Por outro lado, embora a relação jurídica entre as Partes tenha perdurado por menos de dois meses (de 21/7/2016 a 17/09/2016), fato é que, durante esse curto período, o labor foi prestado permanentemente todos os dias, com absoluto controle da Reclamada sobre o tempo à sua disposição, não havendo qualquer informação no acórdão regional que permita aferir pelo caráter esporádico do labor – por exemplo, inexistem elementos que pudessem direcionar para a conclusão de que, durante quase dois meses, o Reclamante conectou-se ao aplicativo digital apenas de forma ocasional, pontual ou dispersa.

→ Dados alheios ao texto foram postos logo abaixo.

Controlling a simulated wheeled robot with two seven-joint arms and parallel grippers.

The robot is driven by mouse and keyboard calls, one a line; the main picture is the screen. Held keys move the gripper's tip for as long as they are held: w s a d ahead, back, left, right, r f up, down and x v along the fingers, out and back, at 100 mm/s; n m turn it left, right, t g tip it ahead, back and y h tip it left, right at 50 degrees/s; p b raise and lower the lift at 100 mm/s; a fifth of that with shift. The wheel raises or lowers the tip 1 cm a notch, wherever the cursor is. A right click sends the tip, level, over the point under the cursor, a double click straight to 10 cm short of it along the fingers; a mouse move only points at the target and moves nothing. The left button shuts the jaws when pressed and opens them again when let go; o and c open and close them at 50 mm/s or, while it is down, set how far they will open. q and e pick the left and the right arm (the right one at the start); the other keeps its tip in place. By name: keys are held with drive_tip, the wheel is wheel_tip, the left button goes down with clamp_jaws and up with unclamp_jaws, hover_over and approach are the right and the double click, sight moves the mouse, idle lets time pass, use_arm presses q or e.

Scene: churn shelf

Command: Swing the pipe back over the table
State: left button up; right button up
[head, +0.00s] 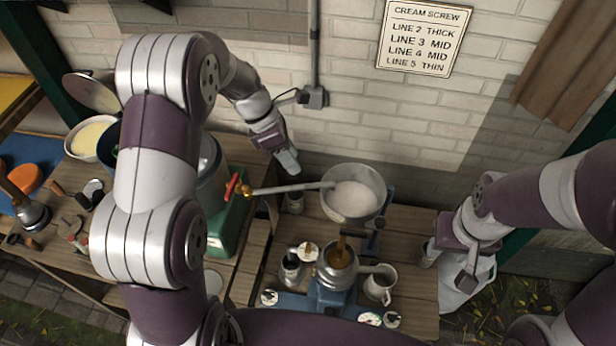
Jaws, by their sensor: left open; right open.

Registre-se, por oportuno, que a afirmação de que obreiro trabalhador não está vinculado ao cumprimento de um número mínimo de horas de trabalho e que pode prestar serviços para outras empresas que fornecem a mesma funcionalidade não tem o condão, por si só, de descaracterizar o caráter permanente da prestação de serviços à Reclamada. No caso concreto, reitere-se, a realidade que se extrai das informações constantes no acórdão regional é a de que o Reclamante dedicava seu trabalho intensamente à Reclamada, diariamente. Nesse contexto, a inexistência de cláusula contratual a prever jornada de trabalho mínima ou a exclusividade na prestação de serviços não tem relevância para enquadrar o labor como habitual ou eventual, na medida em que tal compreensão se extrai da prática concreta efetivada ao longo da prestação de serviços – a qual, no caso concreto, converge para a constatação de inegável labor habitual e contínuo do Reclamante durante os quase dois meses da relação jurídica existente. Além disso, nesta hipótese concreta, não houve prova de que o Obreiro estivesse conectado a outros aplicativos ou empregados.
Ademais, vale salientar que o número de horas laboradas não interfere no reconhecimento do vínculo de emprego, mas na delimitação de o trabalhador se inserir ou não no Capítulo Celetista concernente à duração do trabalho. Há de se ressaltar, a propósito, que a própria CLT indica, no artigo 62, os empregados não abrangidos pelo regime estabelecido em seu Capítulo II. A fixação da jornada e eventual labor extraordinário que gera a percepção de remuneração destacada (artigo 7º, XVI, da CF) é matéria a ser debatida em cada caso concreto em que se discutem os horários praticados, não influenciando na definição da relação de emprego.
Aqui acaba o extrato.